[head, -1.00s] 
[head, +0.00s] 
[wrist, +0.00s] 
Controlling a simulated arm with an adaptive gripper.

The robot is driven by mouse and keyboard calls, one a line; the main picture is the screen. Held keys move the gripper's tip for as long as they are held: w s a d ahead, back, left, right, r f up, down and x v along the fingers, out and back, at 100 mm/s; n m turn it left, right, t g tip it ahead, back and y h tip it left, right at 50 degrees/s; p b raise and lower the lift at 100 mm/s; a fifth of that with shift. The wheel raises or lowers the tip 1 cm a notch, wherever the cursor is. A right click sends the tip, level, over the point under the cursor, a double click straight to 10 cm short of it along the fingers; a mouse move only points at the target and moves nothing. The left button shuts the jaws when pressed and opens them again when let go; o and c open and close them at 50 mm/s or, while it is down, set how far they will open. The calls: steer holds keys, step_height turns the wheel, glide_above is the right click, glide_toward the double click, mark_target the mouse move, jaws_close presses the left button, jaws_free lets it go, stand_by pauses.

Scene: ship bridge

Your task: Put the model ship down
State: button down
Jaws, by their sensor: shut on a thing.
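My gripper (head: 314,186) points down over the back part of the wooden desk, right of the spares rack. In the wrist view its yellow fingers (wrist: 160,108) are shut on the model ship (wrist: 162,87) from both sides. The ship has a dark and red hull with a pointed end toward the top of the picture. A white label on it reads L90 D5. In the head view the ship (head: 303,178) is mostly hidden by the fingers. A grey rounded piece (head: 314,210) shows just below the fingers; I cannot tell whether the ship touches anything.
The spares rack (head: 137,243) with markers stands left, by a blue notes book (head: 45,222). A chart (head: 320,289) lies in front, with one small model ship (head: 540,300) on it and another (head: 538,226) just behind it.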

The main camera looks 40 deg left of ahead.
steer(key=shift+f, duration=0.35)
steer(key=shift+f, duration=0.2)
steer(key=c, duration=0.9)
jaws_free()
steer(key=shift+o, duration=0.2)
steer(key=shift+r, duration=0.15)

• Work required
Take the lines above and retype all of them exactly.

• Reply to the exercise
[head, -1.00s] 
[head, +0.00s] 
[wrist, +0.00s] 
Controlling a simulated arm with an adaptive gripper.

The robot is driven by mouse and keyboard calls, one a line; the main picture is the screen. Held keys move the gripper's tip for as long as they are held: w s a d ahead, back, left, right, r f up, down and x v along the fingers, out and back, at 100 mm/s; n m turn it left, right, t g tip it ahead, back and y h tip it left, right at 50 degrees/s; p b raise and lower the lift at 100 mm/s; a fifth of that with shift. The wheel raises or lowers the tip 1 cm a notch, wherever the cursor is. A right click sends the tip, level, over the point under the cursor, a double click straight to 10 cm short of it along the fingers; a mouse move only points at the target and moves nothing. The left button shuts the jaws when pressed and opens them again when let go; o and c open and close them at 50 mm/s or, while it is down, set how far they will open. The calls: steer holds keys, step_height turns the wheel, glide_above is the right click, glide_toward the double click, mark_target the mouse move, jaws_close presses the left button, jaws_free lets it go, stand_by pauses.

Scene: ship bridge

Your task: Put the model ship down
State: button down
Jaws, by their sensor: shut on a thing.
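My gripper (head: 314,186) points down over the back part of the wooden desk, right of the spares rack. In the wrist view its yellow fingers (wrist: 160,108) are shut on the model ship (wrist: 162,87) from both sides. The ship has a dark and red hull with a pointed end toward the top of the picture. A white label on it reads L90 D5. In the head view the ship (head: 303,178) is mostly hidden by the fingers. A grey rounded piece (head: 314,210) shows just below the fingers; I cannot tell whether the ship touches anything.
The spares rack (head: 137,243) with markers stands left, by a blue notes book (head: 45,222). A chart (head: 320,289) lies in front, with one small model ship (head: 540,300) on it and another (head: 538,226) just behind it.

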The main camera looks 40 deg left of ahead.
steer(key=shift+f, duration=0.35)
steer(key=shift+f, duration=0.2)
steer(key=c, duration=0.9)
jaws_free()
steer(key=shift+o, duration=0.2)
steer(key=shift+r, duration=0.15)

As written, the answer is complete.